As it would be, my copy of Weizman and Shiekh’s book came in today, a day late. Taking a look at the photographs, just flipping through, I noted that the land is eerily vacant. All the scenery is from aerial view, very arid with slight outlines dancing on the sand, phantom remnants of what once was. I was almost saddened by the captions, to read what the Author asserts was once there, and then to see what remains, was depressing. If the Bedouins, nomadic peoples of the Negev desert and elsewhere, really did inhabit the deserts at first in mobile and then stationary settlements, it is a disconcerting premonition to believe that those people suffered forced assimilation into non-Bedouin cultures and the encroachment of their unsovereign desert lands. To consider that they were pressured to abandon their historically occupied lands due to encroachment by states working to ‘make the desert bloom’ is appalling. Those states using intentional climate change as a means to a greedy end is dastardly, and yet it invokes such complacency from the people because of the ingrained humanistic acceptance of restructuring the land around us.

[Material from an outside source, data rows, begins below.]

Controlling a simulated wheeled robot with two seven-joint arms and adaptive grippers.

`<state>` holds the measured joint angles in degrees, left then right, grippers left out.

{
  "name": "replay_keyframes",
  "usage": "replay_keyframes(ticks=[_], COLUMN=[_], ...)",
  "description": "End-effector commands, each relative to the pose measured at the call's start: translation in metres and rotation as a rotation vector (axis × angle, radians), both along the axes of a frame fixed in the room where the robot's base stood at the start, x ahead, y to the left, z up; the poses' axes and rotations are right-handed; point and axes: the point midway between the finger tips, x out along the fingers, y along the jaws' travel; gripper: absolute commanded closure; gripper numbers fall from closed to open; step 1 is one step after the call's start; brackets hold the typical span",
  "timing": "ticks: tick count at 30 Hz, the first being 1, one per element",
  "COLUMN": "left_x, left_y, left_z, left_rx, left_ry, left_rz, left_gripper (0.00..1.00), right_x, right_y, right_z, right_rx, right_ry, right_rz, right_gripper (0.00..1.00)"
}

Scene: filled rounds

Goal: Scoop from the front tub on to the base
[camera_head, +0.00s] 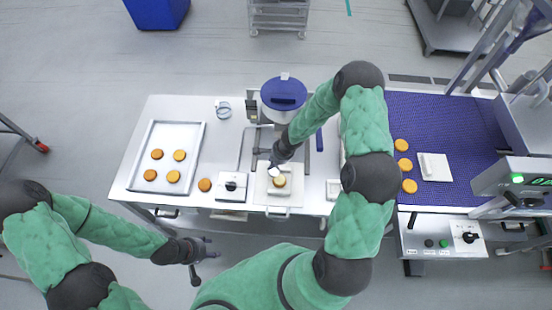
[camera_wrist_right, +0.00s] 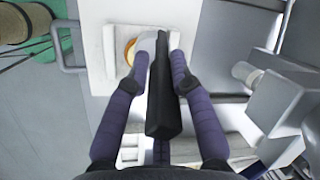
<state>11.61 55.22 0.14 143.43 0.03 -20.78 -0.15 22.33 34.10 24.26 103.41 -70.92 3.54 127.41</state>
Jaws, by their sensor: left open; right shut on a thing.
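A round orange-brown base (camera_head: 279,182) sits in a white holder (camera_head: 278,198) at the front middle of the table. My right gripper (camera_head: 275,160) is above the holder, shut on a scoop's black handle (camera_wrist_right: 164,95). The scoop's pale head (camera_head: 273,172) is over or just beside the base. In the right wrist view the head partly covers the base (camera_wrist_right: 129,52); I cannot tell whether they touch or what the scoop holds. My left gripper (camera_head: 203,250) is open and empty, off the table's front edge. I cannot make out the front tub; my right arm hides part of the table.
A tray (camera_head: 193,139) with several orange rounds lies at the left, with one loose round (camera_head: 204,185) nearby. A blue-lidded machine (camera_head: 284,94) stands behind the holder. A blue conveyor (camera_head: 440,125) at the right carries 3 rounds and a white block (camera_head: 434,168).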

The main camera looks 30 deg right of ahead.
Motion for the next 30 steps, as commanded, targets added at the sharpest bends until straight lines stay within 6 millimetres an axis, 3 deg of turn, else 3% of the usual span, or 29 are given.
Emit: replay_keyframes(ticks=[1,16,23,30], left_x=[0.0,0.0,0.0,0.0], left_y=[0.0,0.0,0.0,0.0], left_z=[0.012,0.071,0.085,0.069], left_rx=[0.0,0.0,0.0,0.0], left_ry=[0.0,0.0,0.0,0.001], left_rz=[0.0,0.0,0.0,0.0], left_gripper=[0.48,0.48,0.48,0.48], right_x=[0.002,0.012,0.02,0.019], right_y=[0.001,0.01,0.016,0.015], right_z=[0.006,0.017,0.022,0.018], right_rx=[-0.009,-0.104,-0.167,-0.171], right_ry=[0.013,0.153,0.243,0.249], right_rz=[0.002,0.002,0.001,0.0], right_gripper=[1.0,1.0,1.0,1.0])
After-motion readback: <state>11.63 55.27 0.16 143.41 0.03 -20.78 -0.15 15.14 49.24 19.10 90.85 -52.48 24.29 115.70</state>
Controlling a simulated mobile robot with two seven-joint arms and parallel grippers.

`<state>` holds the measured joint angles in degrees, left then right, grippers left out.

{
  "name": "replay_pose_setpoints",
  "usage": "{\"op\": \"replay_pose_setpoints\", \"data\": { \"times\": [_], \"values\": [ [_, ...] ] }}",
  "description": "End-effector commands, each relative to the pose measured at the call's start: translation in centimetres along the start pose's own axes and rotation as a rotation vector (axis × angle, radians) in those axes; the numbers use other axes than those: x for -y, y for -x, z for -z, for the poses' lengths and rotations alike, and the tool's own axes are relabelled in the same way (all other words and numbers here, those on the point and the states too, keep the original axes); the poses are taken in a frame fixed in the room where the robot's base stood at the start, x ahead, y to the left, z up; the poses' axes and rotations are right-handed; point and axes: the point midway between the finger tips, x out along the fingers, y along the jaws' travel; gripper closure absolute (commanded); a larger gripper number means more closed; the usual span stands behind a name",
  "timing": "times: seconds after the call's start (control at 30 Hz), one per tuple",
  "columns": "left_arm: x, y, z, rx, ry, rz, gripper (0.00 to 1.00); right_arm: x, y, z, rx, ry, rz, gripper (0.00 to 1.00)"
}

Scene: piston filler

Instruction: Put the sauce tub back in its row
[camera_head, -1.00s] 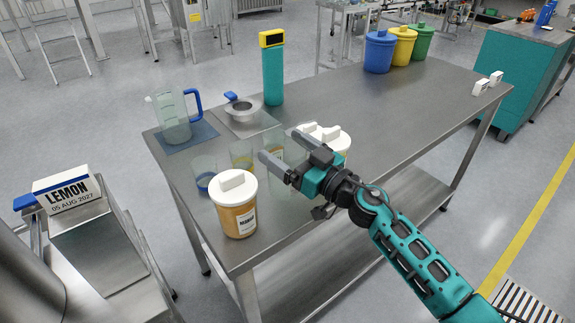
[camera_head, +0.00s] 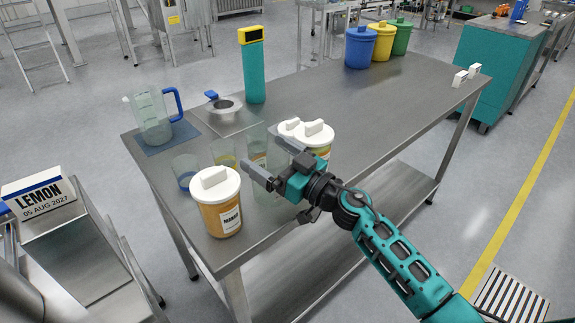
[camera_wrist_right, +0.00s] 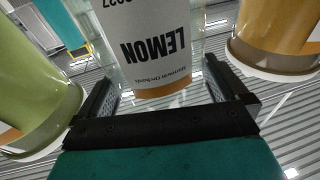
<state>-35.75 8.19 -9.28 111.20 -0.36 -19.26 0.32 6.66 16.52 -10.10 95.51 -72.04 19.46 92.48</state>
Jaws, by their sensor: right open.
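An orange-brown sauce tub (camera_head: 229,220) with a white lid and a MANGO label stands upright at the table's front corner. More white-lidded tubs, including one with a yellowish body (camera_head: 322,152), stand behind my right gripper and are partly hidden. My right gripper (camera_head: 263,159) is open to the right of the mango tub, its fingers over a clear container (camera_head: 266,187). In the right wrist view, a LEMON label (camera_wrist_right: 153,46) on a clear-sided container appears upside down beyond the open fingers; contact cannot be told. A green tub (camera_wrist_right: 30,95) and an amber tub (camera_wrist_right: 275,35) flank it.
Clear cups (camera_head: 185,170) stand close together left of the gripper. A LEMON sign (camera_head: 38,193) is on the metal machine at left. The table's right half is mostly clear.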

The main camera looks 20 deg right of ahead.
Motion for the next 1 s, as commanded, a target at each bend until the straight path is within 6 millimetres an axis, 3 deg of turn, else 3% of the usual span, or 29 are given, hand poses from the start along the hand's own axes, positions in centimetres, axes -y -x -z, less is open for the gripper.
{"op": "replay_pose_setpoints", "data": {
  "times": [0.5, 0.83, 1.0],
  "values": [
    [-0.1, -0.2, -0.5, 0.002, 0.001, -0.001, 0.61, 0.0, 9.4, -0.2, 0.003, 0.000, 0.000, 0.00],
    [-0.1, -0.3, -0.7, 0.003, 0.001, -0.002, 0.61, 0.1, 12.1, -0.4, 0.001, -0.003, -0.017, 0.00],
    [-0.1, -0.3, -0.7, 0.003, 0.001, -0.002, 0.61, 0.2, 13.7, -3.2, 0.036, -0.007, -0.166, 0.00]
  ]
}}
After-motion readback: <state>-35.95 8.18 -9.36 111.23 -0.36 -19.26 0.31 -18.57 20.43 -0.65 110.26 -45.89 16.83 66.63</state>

The way that the Levant region expresses physical evidence of climate change mirrors my current understanding of the climate crisis of the southwestern United States. The southernmost parts of California and Arizona are currently experiencing a severe drought. The mighty Colorado River, the 6th longest river in the United States of America, runs dry before ever reaching the Gulf of California. The problem here is clear: humans are overdrawing from the water table to the point which it cannot naturally recover. The solution, as well, is clear: remove the humans. In this we find the overlying issue: the southwestern continental US has a very high population density, especially surrounding the Colorado River and its mouth. This is remedied through tighter restrictions on water use in this region. Recent legislation has forced citizens to be water-conscious consumers. However, if you look at where the allocation of water resources is distributed, you would see that businesses in this region are the culprits for the real damage to the water table. Beef and milk producing cattle farms are prevalent in this area, and use a hefty amount of the water to maintain their businesses. Farms, in total, are allocated 40% of the water resources in California. To compound this issue even further, because it is the best environment to raise cows, most of the beef and milk produced in the United States comes from this region. The cute little cow from the Real California Milk Corporation commercial is squandering all the water in the southwestern US. *slurp slurp*
These connections go full circle when considering the similarities in the ways we have altered and overdrawn our environment to support our livelihoods and industries in comparison to the ecological encroachment of Bedouin-inhabited desert regions by outsiders hoping to extend their national boundaries. The regions have similar qualities as biomes, chaparral and desert often occur close to each other geographically. Both regions are sunny and dry most of the year, and distributing water and other resources across these regions irrevocably disrupts the naturally occurring biome. The cases are too similar to discount the adverse effects of human intervention in ecological systems in both cases.